Source excerpt:

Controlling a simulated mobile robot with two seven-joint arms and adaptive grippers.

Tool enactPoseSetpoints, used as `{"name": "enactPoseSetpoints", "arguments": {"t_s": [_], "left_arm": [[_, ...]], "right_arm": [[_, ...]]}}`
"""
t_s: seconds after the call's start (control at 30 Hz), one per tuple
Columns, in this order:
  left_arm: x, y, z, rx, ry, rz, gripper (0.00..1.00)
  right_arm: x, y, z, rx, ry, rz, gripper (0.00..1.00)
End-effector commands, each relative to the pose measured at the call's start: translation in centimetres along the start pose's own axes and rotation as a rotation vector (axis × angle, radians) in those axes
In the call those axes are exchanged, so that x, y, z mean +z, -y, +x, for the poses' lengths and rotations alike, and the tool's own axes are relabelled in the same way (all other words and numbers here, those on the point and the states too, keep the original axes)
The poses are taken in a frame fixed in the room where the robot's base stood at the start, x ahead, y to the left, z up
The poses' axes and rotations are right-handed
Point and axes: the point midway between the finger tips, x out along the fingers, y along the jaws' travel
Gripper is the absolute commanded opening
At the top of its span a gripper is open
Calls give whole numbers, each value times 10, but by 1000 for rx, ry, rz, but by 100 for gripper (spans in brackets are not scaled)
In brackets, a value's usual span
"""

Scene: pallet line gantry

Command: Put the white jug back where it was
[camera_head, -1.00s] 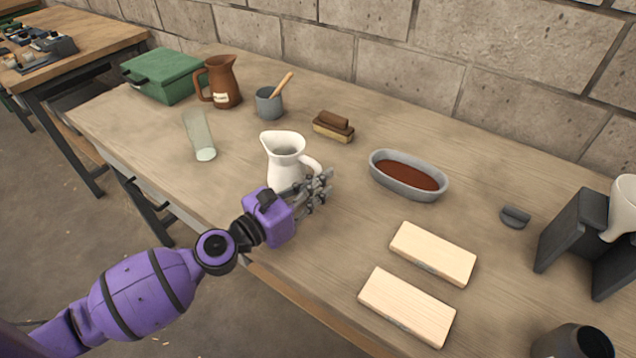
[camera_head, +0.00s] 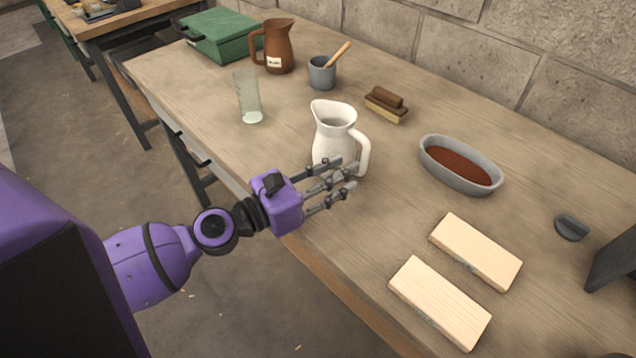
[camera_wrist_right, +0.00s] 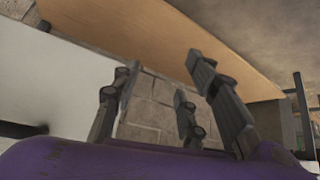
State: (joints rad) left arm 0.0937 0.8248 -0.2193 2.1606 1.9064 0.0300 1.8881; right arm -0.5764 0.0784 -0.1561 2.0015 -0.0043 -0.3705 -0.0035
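The white jug (camera_head: 333,135) stands upright on the workbench in the head view, its spout to the left and its handle to the right. My left gripper (camera_head: 345,182) is at its near side, with the fingers stretched out in front of the jug's lower body and handle. The fingers are spread and nothing shows between them; whether one touches the jug I cannot tell. They hide part of the jug's base. In the right wrist view my right gripper (camera_wrist_right: 165,95) has its fingers apart and empty. No jug shows there.
On the workbench (camera_head: 225,165) stand a glass (camera_head: 249,98), a brown jug (camera_head: 279,48), a grey cup (camera_head: 321,74), a brush (camera_head: 386,105) and a grey oval dish (camera_head: 432,166). Two pale wooden blocks (camera_head: 476,251) (camera_head: 440,302) lie at the near right. A green box (camera_head: 222,35) is far left.

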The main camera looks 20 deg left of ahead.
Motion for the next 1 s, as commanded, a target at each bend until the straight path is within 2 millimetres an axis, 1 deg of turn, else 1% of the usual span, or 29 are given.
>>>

What to produce:
Starting at the line containing "End-effector commands, each" and ending at the line containing "[camera_wrist_right, +0.00s]", copy those lines exactly, both included, and nothing more. Leave out any picture.

Answer for this exercise:
End-effector commands, each relative to the pose measured at the call's start: translation in centimetres along the start pose's own axes and rotation as a rotation vector (axis × angle, radians) in those axes
In the call those axes are exchanged, so that x, y, z mean +z, -y, +x, for the poses' lengths and rotations alike, and the tool's own axes are relabelled in the same way (all other words and numbers here, those on the point and the states too, keep the original axes)
The poses are taken in a frame fixed in the room where the robot's base stood at the start, x ahead, y to the left, z up
The poses' axes and rotations are right-handed
Point and axes: the point midway between the finger tips, x out along the fingers, y along the jaws' travel
Gripper is the absolute commanded opening
At the top of its span a gripper is open
Calls give whole numbers, each value times 10, but by 1000 for rx, ry, rz, but by 100 for gripper (spans in brackets are not scaled)
In brackets, a value's usual span
"""

Scene: pallet line gantry

Command: Put the white jug back where it was
[camera_head, -1.00s] 
[camera_head, +0.00s] 
[camera_wrist_right, +0.00s] 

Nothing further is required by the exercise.